The Trump administration released its tax reform plan... sort of. Actually, the administration released the "core principles" of a plan that is admittedly still being worked out, and from the sound of it, there is a lot of work left to be done.
That's understandable. Major tax reform isn't something that will unfold easily.
The major risk to the stock market is that the passage of tax reform legislation doesn't unfold at all.
Tax Plan Cuts to the Core
Treasury Secretary Mnuchin and NEC Director Cohn presented the "core principles" of the plan that revolve around the following goals:
- Grow the economy and create millions of jobs
- Simplify the burdensome tax code
- Provide tax relief for American families - especially middle-income families
- Lower the business tax rate from one of the highest in the world to one of the lowest
The general framework sure does sound good on paper - literally. We're not sure if the administration was aiming to eliminate government waste specifically, yet it managed to summarize its tax reform initiatives on a one-page memo. The Sequoia National Forest sends its thanks.
In any event, the approach to tax reform covers a lot of constituents.
It creates three tax brackets for individuals (10%/25%/35%) versus the seven tax brackets that exist today; it calls for a business tax rate of 15%, a territorial tax system for businesses, and a one-time tax on overseas profits.
It involves a reduction in the top capital gains tax and dividend income rates to 20%, which includes the repeal of the 3.8% ACA tax.
This plan significantly reduces the number of tax deductions, including those for state and local taxes, while protecting the deductions for mortgage interest (a plus for the housing sector), charitable giving, and retirement savings. It also doubles the standard deduction taken for individuals and married couples filing jointly.
But, wait, there's more!
It also repeals the alternative minimum tax and the estate tax; and it seeks to eliminate tax breaks for special interests and targeted tax breaks that mainly benefit the wealthiest taxpayers.

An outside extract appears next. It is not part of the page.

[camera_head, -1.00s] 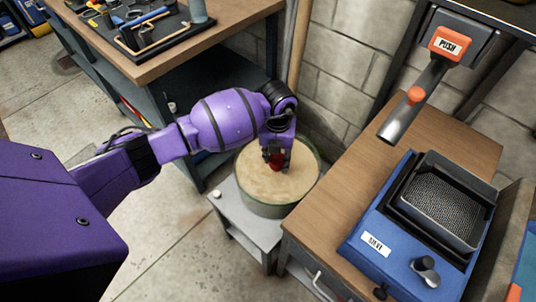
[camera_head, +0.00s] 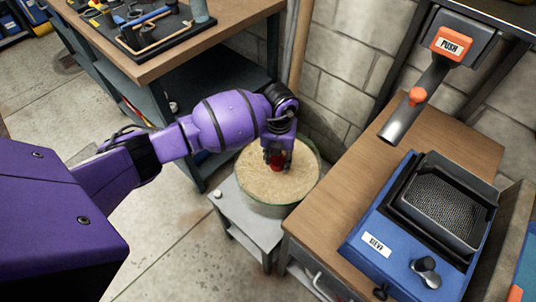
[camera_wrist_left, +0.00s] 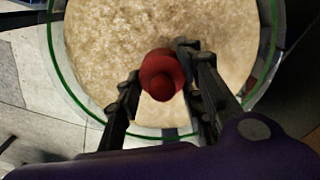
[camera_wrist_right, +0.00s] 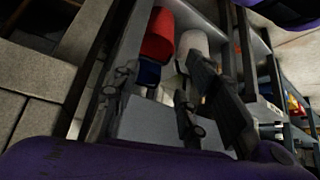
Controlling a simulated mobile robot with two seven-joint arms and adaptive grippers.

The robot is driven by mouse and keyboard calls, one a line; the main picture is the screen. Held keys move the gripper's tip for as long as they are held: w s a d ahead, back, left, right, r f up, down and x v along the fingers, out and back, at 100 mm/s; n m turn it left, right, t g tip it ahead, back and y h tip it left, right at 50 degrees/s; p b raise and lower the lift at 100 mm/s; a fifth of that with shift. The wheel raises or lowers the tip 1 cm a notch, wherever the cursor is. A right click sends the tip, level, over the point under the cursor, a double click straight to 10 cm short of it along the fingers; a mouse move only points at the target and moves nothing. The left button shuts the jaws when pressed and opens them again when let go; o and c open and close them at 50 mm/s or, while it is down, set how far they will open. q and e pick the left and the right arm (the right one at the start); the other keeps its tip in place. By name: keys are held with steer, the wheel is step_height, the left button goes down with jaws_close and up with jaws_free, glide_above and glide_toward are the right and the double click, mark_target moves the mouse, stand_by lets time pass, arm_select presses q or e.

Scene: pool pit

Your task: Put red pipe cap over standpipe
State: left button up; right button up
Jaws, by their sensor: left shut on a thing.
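My left gripper (camera_head: 277,162) is shut on the red pipe cap (camera_wrist_left: 162,75) and points down over the round tub of pale, grainy material. The cap is a small, round, dark red piece with a knob, seen between the fingers in the left wrist view; it also shows in the head view (camera_head: 277,161). I cannot make out the standpipe; it may be hidden under the cap or gripper. I cannot tell how high the cap is above the tub's surface. My right gripper (camera_wrist_right: 155,105) shows only in its own wrist view, with its fingers apart and nothing visible between them.
The green-rimmed tub (camera_head: 262,208) stands on a low grey stand (camera_head: 245,226). A wooden workbench (camera_head: 165,60) with a tool tray is behind left. At right, a wooden-topped cabinet (camera_head: 325,235) bears a blue sieve machine (camera_head: 365,238). A block wall (camera_head: 345,65) closes off the back.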

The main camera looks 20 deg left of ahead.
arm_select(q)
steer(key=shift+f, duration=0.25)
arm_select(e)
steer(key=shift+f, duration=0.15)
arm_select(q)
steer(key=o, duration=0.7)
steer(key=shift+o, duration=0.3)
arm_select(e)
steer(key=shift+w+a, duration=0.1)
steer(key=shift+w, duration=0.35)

For good measure, it was noted that the administration's intent is to get tax reform legislation passed before the end of the year.

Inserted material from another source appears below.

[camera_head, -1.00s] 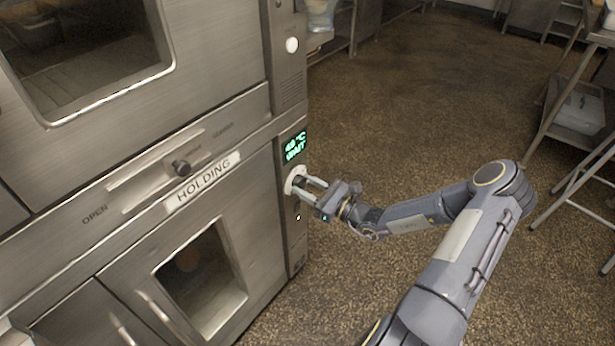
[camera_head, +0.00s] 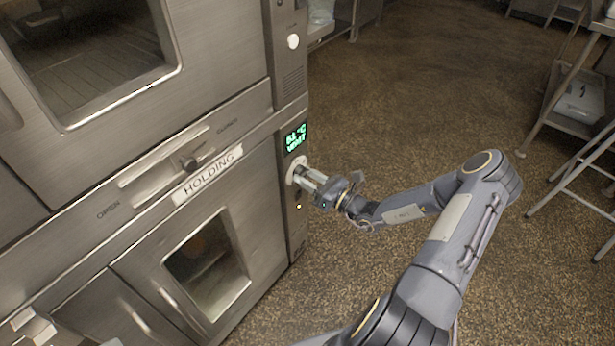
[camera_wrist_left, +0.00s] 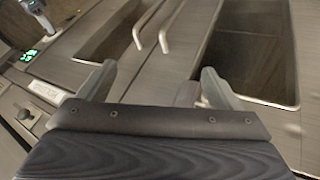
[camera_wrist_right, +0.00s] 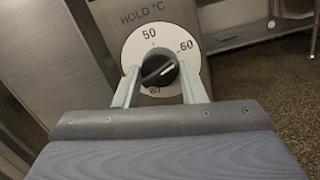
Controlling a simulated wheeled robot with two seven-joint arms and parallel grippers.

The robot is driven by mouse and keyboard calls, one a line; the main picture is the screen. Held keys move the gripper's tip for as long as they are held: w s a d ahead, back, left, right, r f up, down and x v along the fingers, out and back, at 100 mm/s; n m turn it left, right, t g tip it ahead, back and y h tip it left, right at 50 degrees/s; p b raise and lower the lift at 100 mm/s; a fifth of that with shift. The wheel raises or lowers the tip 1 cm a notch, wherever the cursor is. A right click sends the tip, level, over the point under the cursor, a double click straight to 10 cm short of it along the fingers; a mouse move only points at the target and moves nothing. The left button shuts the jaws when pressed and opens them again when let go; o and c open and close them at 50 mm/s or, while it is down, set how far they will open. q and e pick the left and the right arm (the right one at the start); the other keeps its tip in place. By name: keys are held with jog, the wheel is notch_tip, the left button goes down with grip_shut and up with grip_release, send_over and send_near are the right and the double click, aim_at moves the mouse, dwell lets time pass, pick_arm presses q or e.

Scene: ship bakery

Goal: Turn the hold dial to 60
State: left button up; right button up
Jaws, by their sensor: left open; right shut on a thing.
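The hold dial (camera_wrist_right: 137,48), a white disc with a dark knob (camera_wrist_right: 155,70), sits under "HOLD °C" in the right wrist view. Marks 50, 60 and 80 show. The knob's light pointer line slants up to the right, towards the 60 side; its exact setting is hard to read. The dial (camera_head: 291,174) is on the oven's side panel in the head view. My right gripper (camera_wrist_right: 159,72) is shut on the knob, one finger on each side; it also shows in the head view (camera_head: 310,180). My left gripper (camera_wrist_left: 157,80) is open and empty, facing the oven front.
A green display (camera_head: 296,138) above the dial seems to read 51 °C and WAIT. The oven's HOLDING label (camera_head: 212,174) and slider knob (camera_head: 189,163) are left of it. A metal rack (camera_head: 575,120) stands at right. The floor between is clear.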

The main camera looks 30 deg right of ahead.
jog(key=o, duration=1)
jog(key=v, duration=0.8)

The one thing the plan is lacking -- and this is why it could fit on one page -- is details.
The "details" are still being negotiated with House and Senate leadership, listeners were told by Mr. Mnuchin and Mr. Cohn, yet the administration's aim is to present those details at a later time when an agreement has been reached.

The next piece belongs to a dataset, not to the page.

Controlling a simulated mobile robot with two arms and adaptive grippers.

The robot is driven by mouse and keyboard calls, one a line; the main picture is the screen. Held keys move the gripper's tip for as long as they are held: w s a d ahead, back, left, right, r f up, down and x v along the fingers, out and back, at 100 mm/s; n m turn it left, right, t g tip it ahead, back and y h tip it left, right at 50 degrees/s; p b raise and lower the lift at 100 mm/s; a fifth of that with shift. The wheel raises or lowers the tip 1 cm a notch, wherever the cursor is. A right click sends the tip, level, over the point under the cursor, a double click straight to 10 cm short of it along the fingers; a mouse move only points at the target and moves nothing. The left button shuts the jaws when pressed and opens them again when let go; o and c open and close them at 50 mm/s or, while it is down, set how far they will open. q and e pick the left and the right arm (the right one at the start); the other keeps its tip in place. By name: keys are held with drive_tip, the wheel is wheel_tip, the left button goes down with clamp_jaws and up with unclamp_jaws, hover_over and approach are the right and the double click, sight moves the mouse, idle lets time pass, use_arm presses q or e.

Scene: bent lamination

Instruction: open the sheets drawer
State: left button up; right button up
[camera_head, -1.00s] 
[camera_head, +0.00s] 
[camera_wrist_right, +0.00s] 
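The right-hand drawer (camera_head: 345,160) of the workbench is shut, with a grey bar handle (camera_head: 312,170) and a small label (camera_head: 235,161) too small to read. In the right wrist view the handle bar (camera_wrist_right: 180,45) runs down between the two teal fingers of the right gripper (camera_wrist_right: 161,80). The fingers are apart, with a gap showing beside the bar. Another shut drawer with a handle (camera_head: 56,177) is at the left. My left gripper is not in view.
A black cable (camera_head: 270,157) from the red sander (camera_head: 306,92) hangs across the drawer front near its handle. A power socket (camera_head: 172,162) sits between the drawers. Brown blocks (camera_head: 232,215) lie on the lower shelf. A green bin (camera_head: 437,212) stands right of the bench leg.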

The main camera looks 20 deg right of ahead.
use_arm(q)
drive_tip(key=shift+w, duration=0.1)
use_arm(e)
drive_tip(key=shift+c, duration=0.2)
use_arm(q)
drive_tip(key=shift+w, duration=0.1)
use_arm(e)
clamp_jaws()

There is no more important detail than how tax reform gets paid for. It is evident that the Trump administration's approach to tax reform won't be deficit neutral.
Tax cuts for individuals and businesses mean the government will be receiving less tax revenue, which in turn means there will be less coming in to pay for everything that goes out for the government's mandated and discretionary spending programs.
The stock answer provided by Secretary Mnuchin is that the tax cuts will pay for themselves with increased growth (specifically sustained 3%+ GDP growth), the reduction in allowable tax deductions, and the closing of tax loopholes.
It is a specious assumption on several levels.
- First, the last time the U.S. economy achieved a sustained GDP growth rate of 3%+ was between 1996 and 2000 when it was experiencing the dot-com boom and robust consumer spending driven by healthy credit expansion and favorable demographics that had the bulk of baby boomers in their prime earning and spending years. That isn't the case anymore.
- Secondly, the federal government has rarely enjoyed a budget surplus over the course of the last 50 years, which has included some really good growth years along the way
- Third, higher interest rates come with growth, and with the elevated level of our federal debt today, the higher interest payments that will result from the higher interest rates will be a drag on growth as government resources get diverted to pay the increased interest on the debt
- Fourth -- and this may be the most relevant factor -- bad things like recessions, wars, natural disasters, and economically-damaging terrorist incidents happen to get in the way of the government's optimistic growth assumptions
What It All Means
The release of the core principles is a step in the right direction for the stock market, because at least it now knows the tax reform debate has been launched in an official manner.
The administration's plan sounds problematic from the start, though, given the known variable that it won't be deficit neutral at its birth, assuming this particular plan ended up being "the plan." It won't be.
The question is, how ugly will the sausage-making process get on the way to tax reform legislation, assuming Congress does get there? If past wrangling over the debt ceiling, the budget process, and the most recent effort to repeal and replace Obamacare are any indication, the sausage is apt to be spicy.
That will mean good things some days for the stock market and bad things other days, but lamentably, it may also mean a choppy, range-bound market for an extended period of time, absent some other unknown trigger.
Time and comments from Congressional leaders will eventually shed some important light on matters and the direction of the stock market, but for now, know that the tax reform effort is officially alive and kicking (and screaming) with the administration's core principles in play on the tax reform playing field.